-- Problem to work on --
Without the pictures, can you quote each line below exactly?

-- Information supplied --

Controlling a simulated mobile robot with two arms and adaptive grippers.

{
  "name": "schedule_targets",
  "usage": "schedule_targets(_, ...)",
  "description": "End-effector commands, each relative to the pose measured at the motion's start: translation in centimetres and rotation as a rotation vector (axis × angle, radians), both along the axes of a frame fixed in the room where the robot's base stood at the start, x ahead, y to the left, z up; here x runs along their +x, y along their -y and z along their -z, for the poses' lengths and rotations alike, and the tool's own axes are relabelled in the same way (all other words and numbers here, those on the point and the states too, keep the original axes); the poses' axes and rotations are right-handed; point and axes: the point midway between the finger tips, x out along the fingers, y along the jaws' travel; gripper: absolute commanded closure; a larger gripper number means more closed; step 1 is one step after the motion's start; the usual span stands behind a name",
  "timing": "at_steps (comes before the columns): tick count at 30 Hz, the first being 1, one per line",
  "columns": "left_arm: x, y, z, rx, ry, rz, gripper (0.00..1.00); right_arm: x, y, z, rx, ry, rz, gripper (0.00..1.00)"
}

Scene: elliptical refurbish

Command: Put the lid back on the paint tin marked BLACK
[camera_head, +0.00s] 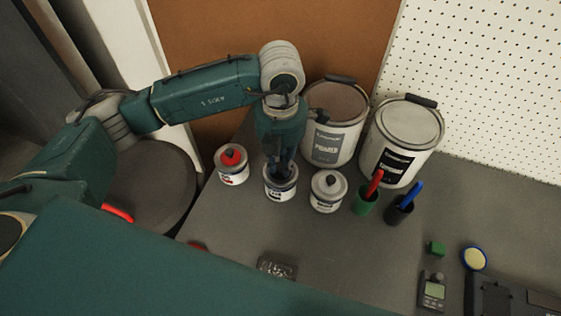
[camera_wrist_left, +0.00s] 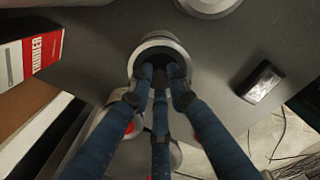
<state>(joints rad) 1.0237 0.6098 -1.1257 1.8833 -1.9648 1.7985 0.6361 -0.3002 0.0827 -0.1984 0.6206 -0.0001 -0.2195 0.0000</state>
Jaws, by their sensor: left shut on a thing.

-- Output below --
Controlling a simulated mobile robot with two arms and adaptive grippers.

{
  "name": "schedule_targets",
  "usage": "schedule_targets(_, ...)",
  "description": "End-effector commands, each relative to the pose measured at the motion's start: translation in centimetres and rotation as a rotation vector (axis × angle, radians), both along the axes of a frame fixed in the room where the robot's base stood at the start, x ahead, y to the left, z up; here x runs along their +x, y along their -y and z along their -z, for the poses' lengths and rotations alike, and the tool's own axes are relabelled in the same way (all other words and numbers here, those on the point and the states too, keep the original axes); the poses' axes and rotations are right-handed; point and axes: the point midway between the finger tips, x out along the fingers, y along the jaws' travel; gripper: absolute commanded closure; a larger gripper number means more closed; step 1 is one step after the motion's start; the usual span stands behind a name",
  "timing": "at_steps (comes before the columns): tick count at 30 Hz, the first being 1, one per line",
  "columns": "left_arm: x, y, z, rx, ry, rz, gripper (0.00..1.00); right_arm: x, y, z, rx, ry, rz, gripper (0.00..1.00)"
}

Scene: elliptical refurbish

Command: Put the lid back on the paint tin marked BLACK
[camera_head, +0.00s] 
[camera_wrist_left, +0.00s] 
<state>(joints rad) 1.0237 0.6098 -1.1257 1.8833 -1.9648 1.7985 0.6361 -0.3002 0.0827 -0.1984 0.6206 -0.0001 -0.2195 0.0000</state>
Jaws, by their sensor: left shut on a thing.

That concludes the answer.